E di questa passione per l’incontro con la personalità altrui Bassetti ha fatto mostra anche nell’aprire un teatro “Lospazio” nel quale ha presentato più volte autori italiani contemporanei, mettendo da parte la sua primaria funzione di drammaturgo.

Il tessuto di cui si compone “Sorella con fratello” è di una trama che non si lascia subito decifrare. Pare pudicamente gelosa di mantenere un segreto, manifestandosi soltanto secondo una cifra di apparente allegria, e la regia di Alessandro Machìa si attiene alla scrittura in quel pudore che gli interpreti – Alessandra Fallucchi e Alessandro Averone – sostengono con manifestazioni di simpatica fraternità, di cordiale sollievo da un periodo di tristezza ormai conclusa, di cui ancora non si conosce la ragione, e che viene accettata dagli spettatori come una premessa a quanto dovrà essere rivelato in seguito. Delineando un futuro della sorella immaginato come trionfante,– Lea, dieci anni prima (tanto il periodo oscuro che sta per finire) è stata cantante -, Leo con insistenza affettuosa tende a convincere la ragazza che la aspettano successi “atomici”.

Ma poco per volta, frase dopo frase, sopraggiungono le rivelazioni, che in questo dialogo fra due giovani borghesi del nostro tempo fanno avvertire una preammonizione edipica, il sentore di una tragedia che non può non palesarsi. E quindi, con successivi e cadenzati colpi di scena si viene a sapere che Lea è rimasta per dieci anni reclusa in un luogo sostitutivo della prigione per un delitto preterintezionale, e che adesso vorrebbe gettarsi alle spalle tutto quel terribile passato e vivere in maniera diversa. Al contrario Leo la vorrebbe di nuovo a casa, con lui, sua unica famiglia dopo la morte accidentale della madre – è lei ad essere stata uccisa dalla ragazza, pare -, mentre il padre è anche lui ormai defunto.  Le maglie fitte della duplice  vicenda dei due giovani si allargano a fatica lasciando via via intravedere quello che si nasconde dietro a una apparente possibilità esistenziale in comune. Emerge un rapporto morboso, che è soprattutto Leo ad alimentare, con una sorta di affettuosità disperata e trepida, che in un lungo monologo si rivela attraverso minuti dettagli: lui, più grande della sorella, l’ha sempre seguita, accudita, protetta, fino a provare per lei più che un affetto di fratello un’attrazione erotica insopprimibile; e l’ha anche riportata a una sorta di delicata umanità quando lei tornava a casa di notte, fradicia e fatta, con i segni dei rapporti brutali a cui si assoggettava quasi priva di consapevolezza.

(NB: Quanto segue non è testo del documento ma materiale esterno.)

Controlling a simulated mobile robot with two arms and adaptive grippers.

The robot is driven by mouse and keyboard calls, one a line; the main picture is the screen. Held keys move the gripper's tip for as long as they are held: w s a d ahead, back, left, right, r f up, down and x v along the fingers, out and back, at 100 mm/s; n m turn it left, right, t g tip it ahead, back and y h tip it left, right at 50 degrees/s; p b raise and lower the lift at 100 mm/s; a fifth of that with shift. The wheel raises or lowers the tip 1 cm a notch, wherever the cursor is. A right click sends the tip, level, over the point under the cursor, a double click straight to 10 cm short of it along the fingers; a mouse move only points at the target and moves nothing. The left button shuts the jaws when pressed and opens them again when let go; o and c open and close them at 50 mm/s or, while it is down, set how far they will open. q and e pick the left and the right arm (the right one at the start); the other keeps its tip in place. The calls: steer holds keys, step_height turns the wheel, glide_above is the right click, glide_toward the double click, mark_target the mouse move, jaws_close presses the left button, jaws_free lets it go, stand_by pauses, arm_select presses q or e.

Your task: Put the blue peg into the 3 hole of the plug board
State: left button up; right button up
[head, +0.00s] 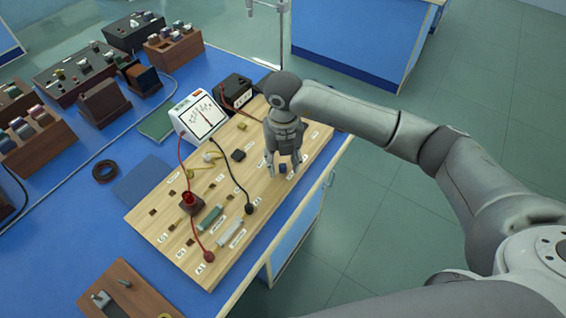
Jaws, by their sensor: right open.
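The plug board (160,225) is a pale wooden board with small dark square holes and white labels. It lies along the right edge of the blue bench. My right gripper (284,168) is over the board's far right part, open and pointing down. A small blue peg (283,168) shows between or just behind its fingertips. I cannot tell whether they touch it, or whether the peg sits in a hole. The labels are too small to read surely, so I cannot pick out the 3 hole. My left gripper is not in view.
A white meter (198,117) and a black box (235,92) stand behind the board. Red and black leads (238,188) run across it. Brown racks (40,140) stand at left; a black ring (105,171) lies nearby.

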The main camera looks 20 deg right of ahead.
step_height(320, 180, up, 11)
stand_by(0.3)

Manca nel preciso tessuto accuratamente creato da Bassetti, una qualche motivazione a tale stato di abbrutimento di Lea, in una famiglia dove il fratello studia alacremente da avvocato, e i genitori immemori dormono tutta la notte senza rendersi conto della vita che la figlia conduce. Ma per convenzione – come si dice – va accettata questa situazione, mentre è di forte presa quella confessione di Leo aa accudire la sorella fino a sentire per lei un’attrazione che si conclude con un rapporto sessuale. Veniamo a sapere che chi davvero ha ucciso la madre lanciandole quasi inconsapevolmente un pesante oggetto contundente non è Lea, ma il fratello, preso da vergogna perché sorpreso dalla donna ancora unito al corpo fremente della sorella. Per calcolo dettato in parte da amore per lei dall’altra per egoismo, Leo ha fatta mostrare Lea colpevole del delitto non voluto, restandole poi accanto per quei dieci anni di detenzione. E’ allora lei a reagire, adesso, in una rinnovata coscienza, e a pretendere da lui l’espiazione per quell’antico delitto, che senza volerlo lui ha dichiarato nel monologo-confessione, e che – lei dice – è stato registrato da una suora al di là delle pareti, messa in attenzione da lei. Come finirà la storia? In disperazione, attesa, pentimento, riunione… Tante possono essere le soluzioni, ma ciò che conta è la forza di una scrittura drammaturgica ben sostenuta dalla regia e dall’interpretazione, a tratti assai difficile nell’equilibrio fra verosimiglianza e metafora dei due bravissimi attori.